In den Proben zum Ende der «Götterdämmerung» soll Wagner, so berichtet Hengelbrock, auf die Bühne gerufen haben: «Brünnhilde, nur forte, nicht schreien.» Genau so hörte sich der in Madrid vorgestellte «Parsifal» an: als ein Stück Kammermusik, in dem die Sänger entspannt bleiben konnten und der Text verständlich wurde, als wäre er gesprochen. Eine Figur wie Gurnemanz, von Kwangchul Youn mit perfekter Diktion und herrlichem Timbre gegeben, erhielt so eine ganz neue Würde. Matthias Goerne, der Liedersänger, liess Amfortas' Leiden als ein Erdulden spüren, Johannes Martin Kränzle liess Klingsor bedrohlich schillern. Konventioneller blieben einzig Simon O'Neill als Parsifal und Anna Larsson (Kundry), die allerdings äusserst kurzfristig eingesprungen ist und ihren Auftritt nach zwanzig Minuten Probe bewältigt hat.

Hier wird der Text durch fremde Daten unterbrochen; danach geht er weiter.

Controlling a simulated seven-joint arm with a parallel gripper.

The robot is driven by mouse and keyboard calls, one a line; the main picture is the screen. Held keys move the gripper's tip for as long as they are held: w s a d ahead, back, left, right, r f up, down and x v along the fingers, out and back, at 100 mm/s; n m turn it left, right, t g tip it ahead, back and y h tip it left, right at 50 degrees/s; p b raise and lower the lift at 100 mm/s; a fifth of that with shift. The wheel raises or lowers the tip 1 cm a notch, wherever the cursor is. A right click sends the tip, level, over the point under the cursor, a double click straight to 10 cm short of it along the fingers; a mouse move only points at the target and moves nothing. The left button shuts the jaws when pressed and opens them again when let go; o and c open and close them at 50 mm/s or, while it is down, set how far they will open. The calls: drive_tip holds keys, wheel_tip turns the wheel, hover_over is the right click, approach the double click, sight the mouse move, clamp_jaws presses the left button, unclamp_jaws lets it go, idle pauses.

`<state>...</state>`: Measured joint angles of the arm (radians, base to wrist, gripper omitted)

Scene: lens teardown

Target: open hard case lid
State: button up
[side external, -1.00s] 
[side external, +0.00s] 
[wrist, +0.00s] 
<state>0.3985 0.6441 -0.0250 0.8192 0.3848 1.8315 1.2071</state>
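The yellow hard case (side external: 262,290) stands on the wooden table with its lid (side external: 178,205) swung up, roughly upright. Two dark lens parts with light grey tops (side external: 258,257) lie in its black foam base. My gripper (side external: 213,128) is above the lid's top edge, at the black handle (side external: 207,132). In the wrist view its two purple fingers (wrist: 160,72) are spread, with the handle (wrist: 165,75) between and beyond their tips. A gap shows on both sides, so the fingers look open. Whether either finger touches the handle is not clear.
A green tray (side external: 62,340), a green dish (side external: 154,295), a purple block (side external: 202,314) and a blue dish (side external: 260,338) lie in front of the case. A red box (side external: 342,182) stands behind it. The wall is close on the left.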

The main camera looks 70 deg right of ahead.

Was gab es da nicht alles neu zu hören – von den in sehr spezieller Weise erzeugten Glockenklängen zur Vorführung des Grals bis zu fast schmerzenden Sekundreibungen im Vorspiel zum dritten Akt, vom grandiosen Wechselspiel zwischen ersten und zweiten Geigen bis zu einer ganz anderen Art Tutti. Ganz zu schweigen von der Spannung in der Geschichte, die sich aus zum Teil merklich flüssigeren Tempi ergeben hat. An etwas hat es indessen gefehlt: an Weihrauch – das ist nicht das Schlechteste. Mag sein, dass da eine Weggabelung sichtbar geworden ist und das Unternehmen Folgen zeitigt für die Rezeption des Werks. Und das von einem Abend in Madrid aus, wo die Oper nicht über die Massen verankert ist, wo sie an den Zeitläuften leidet, aber aller Krise zum Trotz nach vorne blickt.